• _PROBLEM STATEMENT_: Repeat each line word for word.

• _Stored entries_:
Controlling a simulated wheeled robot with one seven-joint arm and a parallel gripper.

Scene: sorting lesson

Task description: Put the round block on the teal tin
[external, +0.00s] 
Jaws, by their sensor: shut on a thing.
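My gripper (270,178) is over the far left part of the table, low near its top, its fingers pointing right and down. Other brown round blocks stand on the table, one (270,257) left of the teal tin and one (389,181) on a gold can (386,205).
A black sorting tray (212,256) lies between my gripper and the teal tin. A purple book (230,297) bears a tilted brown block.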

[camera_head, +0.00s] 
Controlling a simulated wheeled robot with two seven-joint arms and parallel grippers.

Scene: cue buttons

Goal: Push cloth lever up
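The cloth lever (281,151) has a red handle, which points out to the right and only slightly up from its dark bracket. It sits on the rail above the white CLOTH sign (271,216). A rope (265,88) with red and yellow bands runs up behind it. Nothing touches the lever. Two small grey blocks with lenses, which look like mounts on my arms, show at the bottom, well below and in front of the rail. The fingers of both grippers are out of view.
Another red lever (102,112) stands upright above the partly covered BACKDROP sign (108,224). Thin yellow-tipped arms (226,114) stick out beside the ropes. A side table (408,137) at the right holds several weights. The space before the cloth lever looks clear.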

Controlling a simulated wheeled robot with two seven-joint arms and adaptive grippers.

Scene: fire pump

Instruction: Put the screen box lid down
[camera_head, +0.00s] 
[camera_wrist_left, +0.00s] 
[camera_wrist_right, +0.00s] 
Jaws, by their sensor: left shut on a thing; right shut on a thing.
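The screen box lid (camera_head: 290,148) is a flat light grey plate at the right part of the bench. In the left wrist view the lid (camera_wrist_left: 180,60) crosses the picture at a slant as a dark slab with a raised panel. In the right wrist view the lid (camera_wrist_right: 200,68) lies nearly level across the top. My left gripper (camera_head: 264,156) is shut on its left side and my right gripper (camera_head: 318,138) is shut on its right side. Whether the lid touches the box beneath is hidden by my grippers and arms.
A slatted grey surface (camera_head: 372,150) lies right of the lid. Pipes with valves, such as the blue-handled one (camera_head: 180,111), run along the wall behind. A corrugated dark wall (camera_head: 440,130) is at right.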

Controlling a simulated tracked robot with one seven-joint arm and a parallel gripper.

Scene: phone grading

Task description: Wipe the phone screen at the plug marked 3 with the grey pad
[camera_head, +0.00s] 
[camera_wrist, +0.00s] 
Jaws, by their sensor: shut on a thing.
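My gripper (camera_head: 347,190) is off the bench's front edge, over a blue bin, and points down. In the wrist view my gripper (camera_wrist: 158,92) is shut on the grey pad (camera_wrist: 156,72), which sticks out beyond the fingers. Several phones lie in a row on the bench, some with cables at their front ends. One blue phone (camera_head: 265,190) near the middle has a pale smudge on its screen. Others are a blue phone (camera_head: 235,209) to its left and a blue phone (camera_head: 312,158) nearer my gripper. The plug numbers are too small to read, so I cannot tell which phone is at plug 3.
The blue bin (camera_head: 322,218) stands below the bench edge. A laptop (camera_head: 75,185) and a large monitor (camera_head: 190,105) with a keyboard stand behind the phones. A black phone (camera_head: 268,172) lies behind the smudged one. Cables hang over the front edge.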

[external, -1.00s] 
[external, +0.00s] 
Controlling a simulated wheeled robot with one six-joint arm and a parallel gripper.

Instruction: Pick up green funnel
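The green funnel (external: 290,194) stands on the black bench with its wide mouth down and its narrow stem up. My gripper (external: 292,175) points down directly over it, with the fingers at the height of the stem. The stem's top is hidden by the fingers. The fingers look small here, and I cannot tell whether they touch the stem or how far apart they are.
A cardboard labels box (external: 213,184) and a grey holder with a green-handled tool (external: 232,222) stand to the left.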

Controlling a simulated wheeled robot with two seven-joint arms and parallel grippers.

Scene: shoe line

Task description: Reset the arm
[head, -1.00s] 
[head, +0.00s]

• _EXERCISE RESPONSE_:
Controlling a simulated wheeled robot with one seven-joint arm and a parallel gripper.

Scene: sorting lesson

Task description: Put the round block on the teal tin
[external, +0.00s] 
Jaws, by their sensor: shut on a thing.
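My gripper (270,178) is over the far left part of the table, low near its top, its fingers pointing right and down. Other brown round blocks stand on the table, one (270,257) left of the teal tin and one (389,181) on a gold can (386,205).
A black sorting tray (212,256) lies between my gripper and the teal tin. A purple book (230,297) bears a tilted brown block.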

[camera_head, +0.00s] 
Controlling a simulated wheeled robot with two seven-joint arms and parallel grippers.

Scene: cue buttons

Goal: Push cloth lever up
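The cloth lever (281,151) has a red handle, which points out to the right and only slightly up from its dark bracket. It sits on the rail above the white CLOTH sign (271,216). A rope (265,88) with red and yellow bands runs up behind it. Nothing touches the lever. Two small grey blocks with lenses, which look like mounts on my arms, show at the bottom, well below and in front of the rail. The fingers of both grippers are out of view.
Another red lever (102,112) stands upright above the partly covered BACKDROP sign (108,224). Thin yellow-tipped arms (226,114) stick out beside the ropes. A side table (408,137) at the right holds several weights. The space before the cloth lever looks clear.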

Controlling a simulated wheeled robot with two seven-joint arms and adaptive grippers.

Scene: fire pump

Instruction: Put the screen box lid down
[camera_head, +0.00s] 
[camera_wrist_left, +0.00s] 
[camera_wrist_right, +0.00s] 
Jaws, by their sensor: left shut on a thing; right shut on a thing.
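The screen box lid (camera_head: 290,148) is a flat light grey plate at the right part of the bench. In the left wrist view the lid (camera_wrist_left: 180,60) crosses the picture at a slant as a dark slab with a raised panel. In the right wrist view the lid (camera_wrist_right: 200,68) lies nearly level across the top. My left gripper (camera_head: 264,156) is shut on its left side and my right gripper (camera_head: 318,138) is shut on its right side. Whether the lid touches the box beneath is hidden by my grippers and arms.
A slatted grey surface (camera_head: 372,150) lies right of the lid. Pipes with valves, such as the blue-handled one (camera_head: 180,111), run along the wall behind. A corrugated dark wall (camera_head: 440,130) is at right.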

Controlling a simulated tracked robot with one seven-joint arm and a parallel gripper.

Scene: phone grading

Task description: Wipe the phone screen at the plug marked 3 with the grey pad
[camera_head, +0.00s] 
[camera_wrist, +0.00s] 
Jaws, by their sensor: shut on a thing.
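My gripper (camera_head: 347,190) is off the bench's front edge, over a blue bin, and points down. In the wrist view my gripper (camera_wrist: 158,92) is shut on the grey pad (camera_wrist: 156,72), which sticks out beyond the fingers. Several phones lie in a row on the bench, some with cables at their front ends. One blue phone (camera_head: 265,190) near the middle has a pale smudge on its screen. Others are a blue phone (camera_head: 235,209) to its left and a blue phone (camera_head: 312,158) nearer my gripper. The plug numbers are too small to read, so I cannot tell which phone is at plug 3.
The blue bin (camera_head: 322,218) stands below the bench edge. A laptop (camera_head: 75,185) and a large monitor (camera_head: 190,105) with a keyboard stand behind the phones. A black phone (camera_head: 268,172) lies behind the smudged one. Cables hang over the front edge.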

[external, -1.00s] 
[external, +0.00s] 
Controlling a simulated wheeled robot with one six-joint arm and a parallel gripper.

Instruction: Pick up green funnel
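The green funnel (external: 290,194) stands on the black bench with its wide mouth down and its narrow stem up. My gripper (external: 292,175) points down directly over it, with the fingers at the height of the stem. The stem's top is hidden by the fingers. The fingers look small here, and I cannot tell whether they touch the stem or how far apart they are.
A cardboard labels box (external: 213,184) and a grey holder with a green-handled tool (external: 232,222) stand to the left.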

Controlling a simulated wheeled robot with two seven-joint arms and parallel grippers.

Scene: shoe line

Task description: Reset the arm
[head, -1.00s] 
[head, +0.00s]

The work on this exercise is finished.